__THE PROBLEM__: Quote the whole listing verbatim.
# RECORDED INFORMATION start
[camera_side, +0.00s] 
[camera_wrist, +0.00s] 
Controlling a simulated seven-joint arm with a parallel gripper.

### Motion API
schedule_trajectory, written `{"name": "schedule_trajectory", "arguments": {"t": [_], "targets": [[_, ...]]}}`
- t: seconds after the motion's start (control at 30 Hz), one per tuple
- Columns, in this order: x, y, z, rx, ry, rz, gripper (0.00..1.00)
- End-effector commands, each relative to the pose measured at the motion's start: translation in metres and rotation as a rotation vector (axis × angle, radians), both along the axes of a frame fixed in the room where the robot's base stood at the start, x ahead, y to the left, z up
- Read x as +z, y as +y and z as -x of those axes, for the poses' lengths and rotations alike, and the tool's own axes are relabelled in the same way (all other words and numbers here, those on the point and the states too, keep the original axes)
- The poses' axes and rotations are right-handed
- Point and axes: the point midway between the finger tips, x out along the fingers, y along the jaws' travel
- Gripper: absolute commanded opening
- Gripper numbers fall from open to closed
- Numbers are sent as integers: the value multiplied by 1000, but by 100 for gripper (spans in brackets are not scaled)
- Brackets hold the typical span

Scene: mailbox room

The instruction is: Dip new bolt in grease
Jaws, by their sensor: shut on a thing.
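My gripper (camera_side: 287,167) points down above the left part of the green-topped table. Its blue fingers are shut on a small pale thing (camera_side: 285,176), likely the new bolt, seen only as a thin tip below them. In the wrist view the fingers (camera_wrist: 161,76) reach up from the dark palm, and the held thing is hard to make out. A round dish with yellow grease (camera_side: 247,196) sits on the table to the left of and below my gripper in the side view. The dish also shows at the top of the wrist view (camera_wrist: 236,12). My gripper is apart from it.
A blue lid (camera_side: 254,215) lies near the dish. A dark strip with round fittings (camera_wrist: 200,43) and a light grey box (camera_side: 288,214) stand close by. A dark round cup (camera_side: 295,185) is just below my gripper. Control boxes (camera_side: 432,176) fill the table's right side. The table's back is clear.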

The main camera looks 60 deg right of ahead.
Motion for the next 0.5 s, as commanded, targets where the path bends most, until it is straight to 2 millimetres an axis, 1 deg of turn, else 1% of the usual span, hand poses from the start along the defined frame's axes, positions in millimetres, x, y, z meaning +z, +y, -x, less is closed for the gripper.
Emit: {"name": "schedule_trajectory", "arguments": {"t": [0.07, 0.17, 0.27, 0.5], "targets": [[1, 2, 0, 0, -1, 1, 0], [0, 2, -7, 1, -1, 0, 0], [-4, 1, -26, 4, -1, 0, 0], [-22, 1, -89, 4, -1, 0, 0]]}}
# RECORDED INFORMATION end
__SOLVED EXERCISE__:
[camera_side, +0.00s] 
[camera_wrist, +0.00s] 
Controlling a simulated seven-joint arm with a parallel gripper.

### Motion API
schedule_trajectory, written `{"name": "schedule_trajectory", "arguments": {"t": [_], "targets": [[_, ...]]}}`
- t: seconds after the motion's start (control at 30 Hz), one per tuple
- Columns, in this order: x, y, z, rx, ry, rz, gripper (0.00..1.00)
- End-effector commands, each relative to the pose measured at the motion's start: translation in metres and rotation as a rotation vector (axis × angle, radians), both along the axes of a frame fixed in the room where the robot's base stood at the start, x ahead, y to the left, z up
- Read x as +z, y as +y and z as -x of those axes, for the poses' lengths and rotations alike, and the tool's own axes are relabelled in the same way (all other words and numbers here, those on the point and the states too, keep the original axes)
- The poses' axes and rotations are right-handed
- Point and axes: the point midway between the finger tips, x out along the fingers, y along the jaws' travel
- Gripper: absolute commanded opening
- Gripper numbers fall from open to closed
- Numbers are sent as integers: the value multiplied by 1000, but by 100 for gripper (spans in brackets are not scaled)
- Brackets hold the typical span

Scene: mailbox room

The instruction is: Dip new bolt in grease
Jaws, by their sensor: shut on a thing.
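My gripper (camera_side: 287,167) points down above the left part of the green-topped table. Its blue fingers are shut on a small pale thing (camera_side: 285,176), likely the new bolt, seen only as a thin tip below them. In the wrist view the fingers (camera_wrist: 161,76) reach up from the dark palm, and the held thing is hard to make out. A round dish with yellow grease (camera_side: 247,196) sits on the table to the left of and below my gripper in the side view. The dish also shows at the top of the wrist view (camera_wrist: 236,12). My gripper is apart from it.
A blue lid (camera_side: 254,215) lies near the dish. A dark strip with round fittings (camera_wrist: 200,43) and a light grey box (camera_side: 288,214) stand close by. A dark round cup (camera_side: 295,185) is just below my gripper. Control boxes (camera_side: 432,176) fill the table's right side. The table's back is clear.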

The main camera looks 60 deg right of ahead.
Motion for the next 0.5 s, as commanded, targets where the path bends most, until it is straight to 2 millimetres an axis, 1 deg of turn, else 1% of the usual span, hand poses from the start along the defined frame's axes, positions in millimetres, x, y, z meaning +z, +y, -x, less is closed for the gripper.
Emit: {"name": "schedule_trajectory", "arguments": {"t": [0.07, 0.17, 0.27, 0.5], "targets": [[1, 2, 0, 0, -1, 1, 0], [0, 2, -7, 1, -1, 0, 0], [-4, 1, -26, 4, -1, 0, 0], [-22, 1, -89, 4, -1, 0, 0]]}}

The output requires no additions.